Pulled Pork for beginners, by a beginner.

Recipes and cooking tips for Chops, Sausages, Ribs
Posts: 19
Joined: Fri Jun 12, 2015 6:10 pm

Re: Pulled Pork for beginners, by a beginner.

Post by DaveZ » Sat Oct 10, 2015 10:05 pm

Tried this one for the first time today, turned out not too bad, perhaps just a little dry in the outside parts of the meat. Just after some pointers on what to do differently next time. I used a boneless pork fore quarter roast and a packet BBQ rub. I started it in an aluminium tray but part way through ditched the tray as I found the temp in the tray was a lot lower than the grill ~85C when the grill temp was around 120-130C. I removed the meat after around 12 hours of cook time when the internal temp hit 92C, wrapped in foil and rested for only around half an hour, then pulled. Overall happy with the result, but always keen to improve. Cooked on a Green Mountain JB and Hickory pellets.


Posts: 8
Joined: Wed Jul 01, 2015 7:48 am

Re: Pulled Pork for beginners, by a beginner.
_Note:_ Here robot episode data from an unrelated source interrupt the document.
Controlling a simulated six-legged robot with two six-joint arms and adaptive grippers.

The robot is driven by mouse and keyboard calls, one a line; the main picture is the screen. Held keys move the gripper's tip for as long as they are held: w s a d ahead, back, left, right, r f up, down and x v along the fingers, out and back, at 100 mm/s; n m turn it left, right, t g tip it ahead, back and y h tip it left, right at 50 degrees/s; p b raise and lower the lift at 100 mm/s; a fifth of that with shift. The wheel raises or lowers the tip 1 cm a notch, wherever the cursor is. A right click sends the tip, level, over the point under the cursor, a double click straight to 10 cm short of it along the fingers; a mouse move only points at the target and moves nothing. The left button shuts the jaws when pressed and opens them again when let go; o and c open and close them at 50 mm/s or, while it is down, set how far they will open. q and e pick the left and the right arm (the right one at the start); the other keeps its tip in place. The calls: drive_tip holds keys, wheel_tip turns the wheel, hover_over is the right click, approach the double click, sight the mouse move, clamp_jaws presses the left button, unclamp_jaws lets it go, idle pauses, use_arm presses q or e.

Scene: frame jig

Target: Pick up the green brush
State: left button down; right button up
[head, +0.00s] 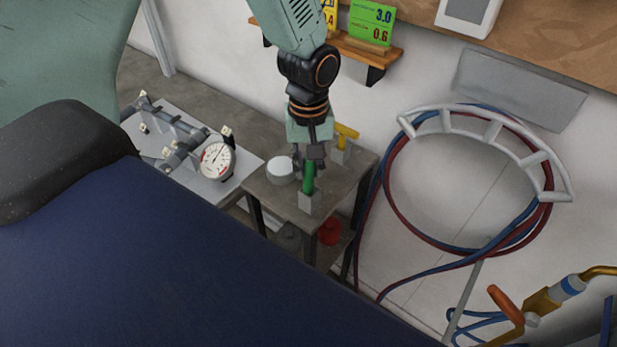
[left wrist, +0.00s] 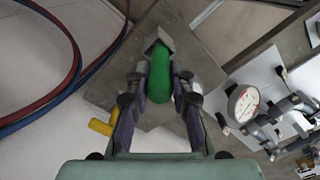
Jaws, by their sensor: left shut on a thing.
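The green brush (head: 308,178) stands upright at a small grey holder (head: 310,203) on the front part of a small side table (head: 268,192). My left gripper (head: 309,158) comes down from above and is shut on the brush's upper part. In the left wrist view the green brush (left wrist: 160,75) lies between the two fingers of my left gripper (left wrist: 160,88), with the grey holder (left wrist: 158,42) at its far end. I cannot tell whether the brush still rests in the holder. My right gripper is not in view.
A white round container (head: 280,169) and a yellow-handled tool (head: 345,134) stand close by the gripper on the same table. A dial gauge (head: 217,160) is on the bench at left. Red and blue hoses (head: 385,185) hang on a wall rack at right.

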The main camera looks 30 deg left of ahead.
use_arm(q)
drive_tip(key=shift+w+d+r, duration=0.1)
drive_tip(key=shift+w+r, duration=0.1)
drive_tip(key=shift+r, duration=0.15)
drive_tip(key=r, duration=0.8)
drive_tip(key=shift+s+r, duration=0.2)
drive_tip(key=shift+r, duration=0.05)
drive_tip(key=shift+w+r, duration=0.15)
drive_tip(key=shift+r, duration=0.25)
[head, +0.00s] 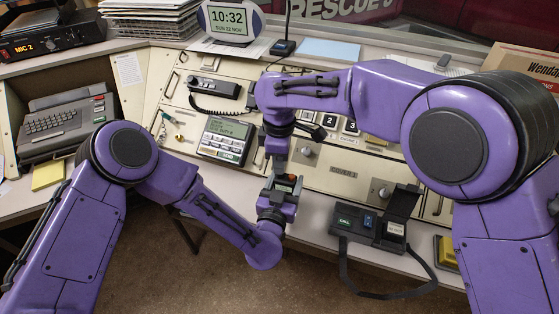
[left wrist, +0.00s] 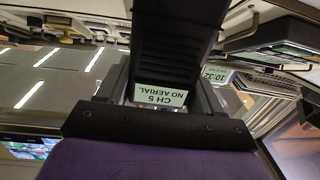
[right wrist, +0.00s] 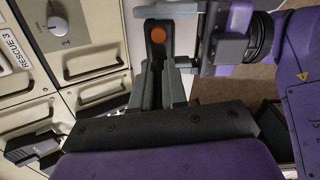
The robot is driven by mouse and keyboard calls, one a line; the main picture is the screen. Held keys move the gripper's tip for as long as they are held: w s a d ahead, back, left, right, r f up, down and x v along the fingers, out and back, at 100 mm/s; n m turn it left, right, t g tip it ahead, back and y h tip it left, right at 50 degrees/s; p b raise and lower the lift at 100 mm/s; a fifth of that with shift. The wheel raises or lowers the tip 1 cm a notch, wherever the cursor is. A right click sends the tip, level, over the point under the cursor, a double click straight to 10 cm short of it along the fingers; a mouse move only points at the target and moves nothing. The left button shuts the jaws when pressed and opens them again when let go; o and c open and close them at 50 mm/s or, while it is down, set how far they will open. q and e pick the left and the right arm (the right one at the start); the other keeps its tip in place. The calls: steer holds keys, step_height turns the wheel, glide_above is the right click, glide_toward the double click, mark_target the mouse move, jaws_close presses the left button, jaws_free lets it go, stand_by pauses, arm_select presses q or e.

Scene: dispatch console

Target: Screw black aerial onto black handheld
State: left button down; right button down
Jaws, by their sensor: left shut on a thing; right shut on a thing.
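The black handheld (left wrist: 175,40) is held upright in my left gripper (head: 280,197). In the left wrist view its ribbed body and a label reading "CH 5 NO AERIAL" (left wrist: 160,95) show. My right gripper (head: 277,152) points down just above the left one and is shut on a slim dark piece (right wrist: 155,72), apparently the black aerial, mostly hidden by the fingers. An orange round part (right wrist: 158,34) shows at the right fingertips, close to the left gripper's grey jaws (right wrist: 205,65). Whether aerial and handheld touch, I cannot tell.
A black unit with an open lid and strap (head: 370,220) stands on the front ledge at right. A clock (head: 229,20) stands behind. Open floor lies in front of the console.

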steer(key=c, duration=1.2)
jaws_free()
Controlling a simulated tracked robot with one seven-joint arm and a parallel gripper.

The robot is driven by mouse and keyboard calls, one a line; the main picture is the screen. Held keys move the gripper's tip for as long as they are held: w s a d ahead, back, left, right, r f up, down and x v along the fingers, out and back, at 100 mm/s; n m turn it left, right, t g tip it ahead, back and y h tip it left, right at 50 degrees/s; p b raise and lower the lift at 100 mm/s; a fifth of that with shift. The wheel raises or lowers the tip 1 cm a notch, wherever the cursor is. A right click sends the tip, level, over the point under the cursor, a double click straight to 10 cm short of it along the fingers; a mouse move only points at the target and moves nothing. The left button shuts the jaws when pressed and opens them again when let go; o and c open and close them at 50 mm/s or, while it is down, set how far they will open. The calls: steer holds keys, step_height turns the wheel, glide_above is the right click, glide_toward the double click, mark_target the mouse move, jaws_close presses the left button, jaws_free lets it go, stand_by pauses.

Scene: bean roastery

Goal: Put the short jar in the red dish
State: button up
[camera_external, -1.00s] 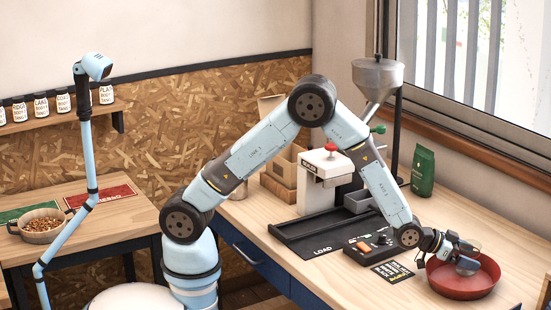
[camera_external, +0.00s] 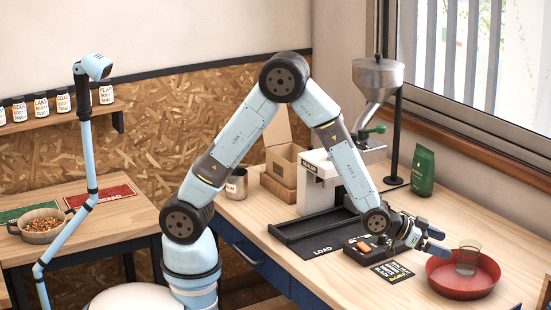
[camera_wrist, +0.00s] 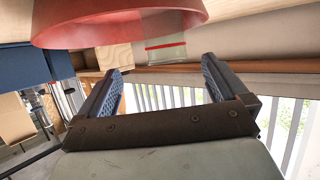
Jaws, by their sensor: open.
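The red dish (camera_external: 455,282) stands on the workbench at the right in the external view. A short clear jar (camera_external: 466,262) stands in it, looking upright. My gripper (camera_external: 446,243) is open and empty, to the left of the jar and apart from it, above the dish's left side. In the wrist view the red dish (camera_wrist: 120,28) shows at the top, with the clear jar (camera_wrist: 166,47) and its red band partly visible beyond its rim. There my gripper's two fingers (camera_wrist: 160,76) are spread with nothing between them.
A black control box (camera_external: 362,252) and a small dark card (camera_external: 392,272) lie left of the dish. A green bag (camera_external: 423,171) stands behind, near the window. The black LOAD tray (camera_external: 310,236) is further left. Bare bench lies between bag and dish.

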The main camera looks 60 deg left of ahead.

Post by spclst69 » Sun Oct 11, 2015 7:53 am

Watched the sun rise this morning.

My dragon is sitting at 125c with a 2kg forequarter in it (couldn't get neck for less than $18kg.....)

How often should I spritz?

Made pizza dough, its about to go in the fridge for 36 hours and be ready for dinner tomorrow night.

Posts: 2
Joined: Fri Jan 13, 2017 7:28 pm

Re: Pulled Pork for beginners, by a beginner.

Post by parker2004au » Sun Jan 15, 2017 9:25 pm

Thanks for the tips, everyone in this thread, used this as a guide for my first [semi] pulled pork, and first snake - 3kg pork shoulder, no bone.

Had a bit of an issue with my snake which resulted in a higher temp needed to time it for dinner time but it still turned out pretty well.

Used the rub in the original post except no slap yo mumma. Spray was just apple juice. I didn't get much bark on it, I know I didn't get much rub on it which was one of my downfalls.